De Bruyne non è stato solo un centrocampista offensivo. È stato un regista avanzato, un esterno a piede invertito, un mezzofondista che correva tra le linee, un numero 10 che riscriveva la geometria del campo. L’unico, forse, in grado di rendere il gioco posizionale di Guardiola meno prevedibile, più verticale, più umano. Più inglese.
Il gesto tecnico come dichiarazione d’intenti
Kevin De Bruyne ha incarnato un’idea precisa di calcio. Non quella del fraseggio ossessivo fine a sé stesso, ma quella del passaggio tagliente, che rompe le linee, che ti apre la porta senza bussare. Le sue traiettorie diagonali da destra verso il centro sono diventate una firma, un gesto riconoscibile come il gancio di un pugile o il rovescio di Federer.
Pochi giocatori nella storia hanno avuto il suo talento nella rifinitura. Secondo Opta, è stato per anni tra i primi in Europa per passaggi chiave, expected assists e creazione di occasioni. Ma De Bruyne non era solo numeri. Era ritmo. Era tempo. Era la capacità di far accelerare una squadra in un attimo, di trasformare un possesso orizzontale in una stilettata verticale.
La sinfonia e il suo direttore
Nel grande romanzo del City di Guardiola, ci sono pagine dedicate a Silva, Agüero, Kompany, Gündogan. Ma il capitolo più lungo è quello di Kevin. Perché è stato il giocatore che meglio ha incarnato la sintesi tra controllo e improvvisazione. Il più ordinato dei creativi. Il più creativo degli ordinati.
Guardiola ne ha fatto il suo perno anche nei momenti difficili. Quando il City cercava di sbloccarsi in Champions. Quando la squadra sembrava diventare troppo meccanica. Quando serviva un guizzo per rompere l’inerzia. C’era sempre lui, con le sue corse a testa bassa e quel cross “a banana” verso il secondo palo che sembrava riscrivere le regole del tempo e dello spazio.
L’ultima versione di sé
Negli ultimi anni, Kevin ha cambiato pelle. È diventato più centrale, più riflessivo. Ha corso meno, ma ha pensato di più. Guardiola lo ha impiegato anche in coppia con Rodri, in una mediana atipica, o alle spalle di Haaland, a orchestrare gli inserimenti di Bernardo, Foden e Grealish.
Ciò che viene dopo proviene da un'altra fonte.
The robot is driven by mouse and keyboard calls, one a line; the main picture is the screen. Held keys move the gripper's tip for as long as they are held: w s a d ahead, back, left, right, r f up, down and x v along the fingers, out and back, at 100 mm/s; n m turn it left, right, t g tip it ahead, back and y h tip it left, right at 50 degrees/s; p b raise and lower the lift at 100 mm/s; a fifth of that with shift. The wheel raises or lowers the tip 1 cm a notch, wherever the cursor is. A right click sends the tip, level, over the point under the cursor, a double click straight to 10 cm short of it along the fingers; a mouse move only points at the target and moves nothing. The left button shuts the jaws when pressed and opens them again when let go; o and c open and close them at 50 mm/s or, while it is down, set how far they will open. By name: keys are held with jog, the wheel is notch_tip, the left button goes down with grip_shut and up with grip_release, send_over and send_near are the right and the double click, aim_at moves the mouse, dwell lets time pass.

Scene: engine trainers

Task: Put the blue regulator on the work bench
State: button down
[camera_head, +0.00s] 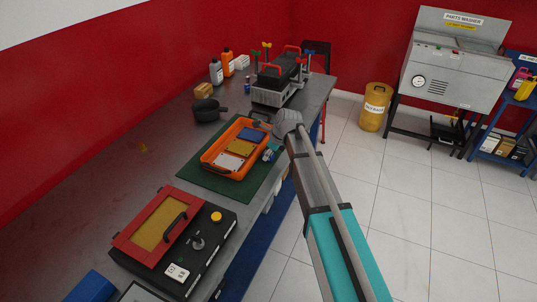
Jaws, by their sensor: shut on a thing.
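The work bench (150,172) runs along the red wall with a grey top. On it an orange tray (208,161) lies on a green mat (199,181). Flat blue (251,135), yellow and white panels show inside the tray. My gripper (270,152) is at the tray's right side, low over its rim and the mat. It is shut on a small thing with blue on it, which looks like the blue regulator (275,147). Fingers and wrist hide most of it, and I cannot tell whether it touches the tray or mat.
A black box with a red-framed window (160,225) stands at the near end. A dark pan (208,109), bottles (216,71) and an engine block (277,84) stand beyond the tray. Bare bench top lies left of the mat.

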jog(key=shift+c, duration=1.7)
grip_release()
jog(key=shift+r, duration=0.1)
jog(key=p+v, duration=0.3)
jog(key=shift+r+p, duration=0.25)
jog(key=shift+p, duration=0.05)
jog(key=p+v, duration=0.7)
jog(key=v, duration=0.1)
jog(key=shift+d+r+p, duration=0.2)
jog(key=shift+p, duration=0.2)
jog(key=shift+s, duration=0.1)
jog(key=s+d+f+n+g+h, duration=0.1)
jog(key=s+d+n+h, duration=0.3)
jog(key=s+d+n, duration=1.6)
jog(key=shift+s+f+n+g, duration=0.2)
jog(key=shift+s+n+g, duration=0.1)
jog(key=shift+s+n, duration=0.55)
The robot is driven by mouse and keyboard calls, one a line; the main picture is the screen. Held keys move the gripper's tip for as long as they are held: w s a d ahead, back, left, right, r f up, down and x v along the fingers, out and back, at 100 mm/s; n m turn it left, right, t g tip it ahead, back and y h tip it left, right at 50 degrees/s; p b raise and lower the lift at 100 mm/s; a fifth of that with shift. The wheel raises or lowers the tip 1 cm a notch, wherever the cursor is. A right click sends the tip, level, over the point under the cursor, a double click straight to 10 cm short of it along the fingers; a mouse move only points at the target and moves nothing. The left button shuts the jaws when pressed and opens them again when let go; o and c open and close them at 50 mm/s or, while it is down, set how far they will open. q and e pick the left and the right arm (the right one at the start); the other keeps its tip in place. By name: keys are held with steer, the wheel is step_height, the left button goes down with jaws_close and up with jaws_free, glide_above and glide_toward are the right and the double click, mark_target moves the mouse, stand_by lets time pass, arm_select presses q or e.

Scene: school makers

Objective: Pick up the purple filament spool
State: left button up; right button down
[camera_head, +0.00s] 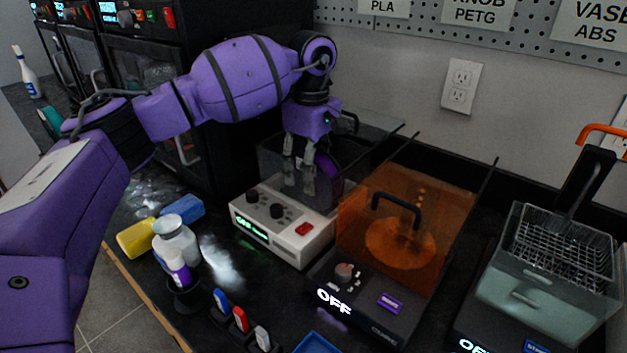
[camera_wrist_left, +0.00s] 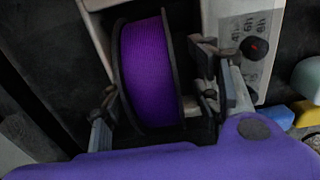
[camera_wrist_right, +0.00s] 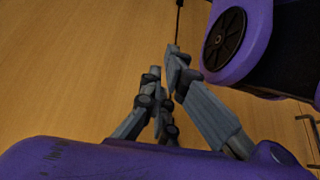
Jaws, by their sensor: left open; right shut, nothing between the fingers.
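The purple filament spool (camera_wrist_left: 148,68), with black flanges, sits in the open box of the white filament dryer (camera_head: 285,222). In the head view the spool (camera_head: 328,168) shows partly behind my left fingers. My left gripper (camera_head: 298,178) points down over the dryer and is open. In the left wrist view my left gripper (camera_wrist_left: 155,80) has one finger on each side of the spool; I cannot tell whether they touch it. My right gripper (camera_wrist_right: 163,72) is shut and empty, away from the spool, and is outside the head view.
An orange-covered machine (camera_head: 400,235) stands right of the dryer. A tank with a wire basket (camera_head: 560,245) is at far right. A pegboard wall is behind.

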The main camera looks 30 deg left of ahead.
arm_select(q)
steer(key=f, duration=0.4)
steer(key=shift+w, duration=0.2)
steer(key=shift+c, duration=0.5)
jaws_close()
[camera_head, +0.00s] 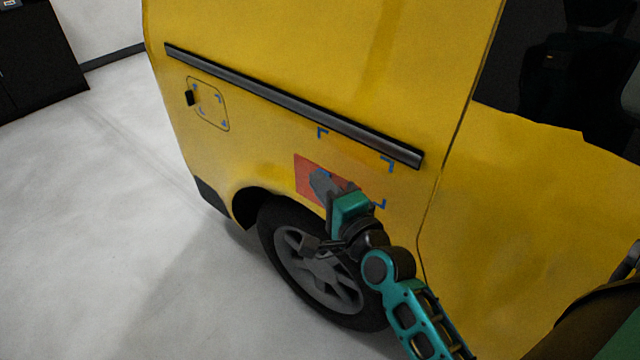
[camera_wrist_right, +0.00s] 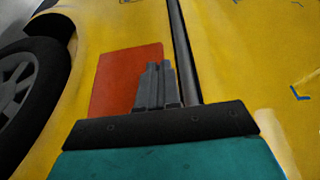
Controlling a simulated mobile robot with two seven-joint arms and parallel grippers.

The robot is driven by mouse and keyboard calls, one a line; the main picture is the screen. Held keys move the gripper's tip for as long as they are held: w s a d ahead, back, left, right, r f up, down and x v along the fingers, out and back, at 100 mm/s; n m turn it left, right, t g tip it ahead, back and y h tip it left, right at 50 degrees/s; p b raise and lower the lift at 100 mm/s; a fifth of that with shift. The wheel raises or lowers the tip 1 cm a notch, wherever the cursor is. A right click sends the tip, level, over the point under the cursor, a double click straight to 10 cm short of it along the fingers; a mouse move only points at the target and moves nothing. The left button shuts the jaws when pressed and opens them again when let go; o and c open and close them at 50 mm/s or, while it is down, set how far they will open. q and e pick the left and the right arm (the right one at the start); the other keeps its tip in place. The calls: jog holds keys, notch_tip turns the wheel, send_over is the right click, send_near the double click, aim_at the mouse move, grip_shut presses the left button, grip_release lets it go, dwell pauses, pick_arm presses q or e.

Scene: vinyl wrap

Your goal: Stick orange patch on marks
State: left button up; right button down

Nella stagione del Treble (2022/23), è stato determinante. Senza il suo contributo, senza i suoi lampi di intuizione e leadership, probabilmente quella Champions non sarebbe mai arrivata. Eppure, ha sempre tenuto un profilo basso. Non ha mai cercato la copertina. Non è mai sembrato interessato a essere il volto del progetto. Lo è diventato per merito, non per volontà.
Cosa resta, dopo di lui
L’addio di De Bruyne segna qualcosa di più della fine di un rapporto sportivo. È la conclusione di un’epoca in cui il Manchester City era ancora una squadra “umana”, fatta di giocatori che avevano costruito la propria identità dentro al club. Oggi il City è una macchina sempre più perfetta, sempre più profonda, ma sempre più remota.
Chi prenderà il suo posto? Foden ha talento, Gvardiol è il futuro, Nunes e Kovacic portano dinamismo. Ma nessuno ha quella miscela irripetibile di cervello, cuore e piedi. Nessuno può replicare quel calcio di velluto con la lama dentro.
L’ultima corsa
C’è una scena, nel film “Il sapore della ciliegia” di Kiarostami, in cui un uomo cammina lentamente lungo una collina, con il sole che tramonta alle sue spalle. Non succede nulla, eppure è il momento più intenso del film. Forse l’addio di Kevin De Bruyne è così. Silenzioso, elegante, inevitabile.
Già si parla di statue, di tributi, di eredità. Guardiola ha detto che merita un monumento. E probabilmente ce ne sarà uno, in bronzo, a immortalare il gesto che meglio lo rappresenta: la palla colpita d’interno destro, il busto leggermente inclinato, lo sguardo che ha già visto ciò che noi capiremo solo due secondi dopo.
Quando se ne andrà, Kevin De Bruyne porterà via con sé un pezzo di calcio moderno. Un calcio che sapeva essere geometria e ispirazione, logica e magia. E anche se torneremo a vedere cross, filtranti e assist, sapremo sempre riconoscere chi li ha fatti prima, meglio, con più grazia.
Perché certi calciatori non finiscono davvero. Si dissolvono nel gioco, e da lì non escono più.